STATED EXERCISE. Check every line below for the word "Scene" and copy each one that has it.
********************
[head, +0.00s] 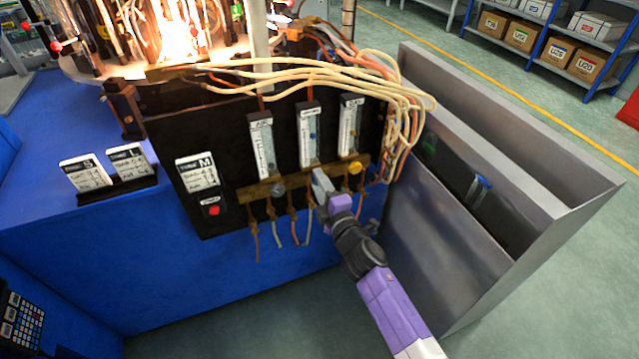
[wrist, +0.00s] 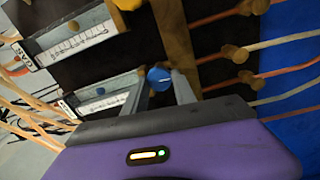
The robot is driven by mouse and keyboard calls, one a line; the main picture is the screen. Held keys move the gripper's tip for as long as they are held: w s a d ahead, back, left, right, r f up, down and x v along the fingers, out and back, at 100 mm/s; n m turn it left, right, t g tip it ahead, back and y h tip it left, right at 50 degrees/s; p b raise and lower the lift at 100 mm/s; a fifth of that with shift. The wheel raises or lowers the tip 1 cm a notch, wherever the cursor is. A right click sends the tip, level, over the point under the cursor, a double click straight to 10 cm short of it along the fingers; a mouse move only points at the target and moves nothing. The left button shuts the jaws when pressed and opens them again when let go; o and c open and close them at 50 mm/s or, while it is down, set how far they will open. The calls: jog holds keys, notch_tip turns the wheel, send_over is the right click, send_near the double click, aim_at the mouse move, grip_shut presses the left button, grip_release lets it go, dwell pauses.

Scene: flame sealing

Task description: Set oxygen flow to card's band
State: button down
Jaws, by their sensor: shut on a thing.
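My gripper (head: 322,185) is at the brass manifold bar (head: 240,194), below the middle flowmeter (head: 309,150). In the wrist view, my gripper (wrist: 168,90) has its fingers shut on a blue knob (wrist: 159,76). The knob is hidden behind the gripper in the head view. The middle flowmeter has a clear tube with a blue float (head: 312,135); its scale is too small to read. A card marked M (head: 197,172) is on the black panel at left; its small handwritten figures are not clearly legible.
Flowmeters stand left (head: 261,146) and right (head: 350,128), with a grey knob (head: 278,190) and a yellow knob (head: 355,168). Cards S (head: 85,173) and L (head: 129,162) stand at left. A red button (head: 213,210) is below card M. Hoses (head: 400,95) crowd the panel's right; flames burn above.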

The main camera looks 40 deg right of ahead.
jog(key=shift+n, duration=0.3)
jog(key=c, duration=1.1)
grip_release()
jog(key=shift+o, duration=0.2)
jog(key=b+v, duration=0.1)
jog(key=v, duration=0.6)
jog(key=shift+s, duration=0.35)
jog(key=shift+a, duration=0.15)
********************
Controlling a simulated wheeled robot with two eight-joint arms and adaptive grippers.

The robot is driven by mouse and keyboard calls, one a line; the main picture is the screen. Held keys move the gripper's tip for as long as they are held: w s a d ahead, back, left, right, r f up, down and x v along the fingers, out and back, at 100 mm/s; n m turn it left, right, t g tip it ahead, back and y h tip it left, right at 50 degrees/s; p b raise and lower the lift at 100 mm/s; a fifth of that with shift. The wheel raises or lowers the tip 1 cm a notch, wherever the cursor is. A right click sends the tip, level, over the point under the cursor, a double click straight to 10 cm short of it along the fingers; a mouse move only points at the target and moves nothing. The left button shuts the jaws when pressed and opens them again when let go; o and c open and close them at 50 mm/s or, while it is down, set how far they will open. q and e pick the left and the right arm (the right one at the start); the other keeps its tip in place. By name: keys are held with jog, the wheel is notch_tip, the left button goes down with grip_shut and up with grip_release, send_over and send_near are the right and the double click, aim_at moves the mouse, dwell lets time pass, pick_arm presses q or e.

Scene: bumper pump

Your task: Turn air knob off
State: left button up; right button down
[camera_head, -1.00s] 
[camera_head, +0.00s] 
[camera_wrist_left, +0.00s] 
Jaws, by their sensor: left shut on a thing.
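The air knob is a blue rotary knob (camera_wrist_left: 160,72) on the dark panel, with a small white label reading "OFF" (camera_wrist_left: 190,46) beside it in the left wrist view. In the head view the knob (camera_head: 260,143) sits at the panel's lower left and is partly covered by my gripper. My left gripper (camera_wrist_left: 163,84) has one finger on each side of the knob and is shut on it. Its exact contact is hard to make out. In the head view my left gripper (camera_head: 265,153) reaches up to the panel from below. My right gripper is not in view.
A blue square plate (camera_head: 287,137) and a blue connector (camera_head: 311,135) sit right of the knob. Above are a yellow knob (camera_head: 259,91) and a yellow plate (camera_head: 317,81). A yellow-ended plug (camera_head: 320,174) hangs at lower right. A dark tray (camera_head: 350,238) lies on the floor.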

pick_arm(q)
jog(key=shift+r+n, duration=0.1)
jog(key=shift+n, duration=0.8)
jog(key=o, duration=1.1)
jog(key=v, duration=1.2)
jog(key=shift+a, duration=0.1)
********************
RESULT.
Scene: flame sealing
Scene: bumper pump

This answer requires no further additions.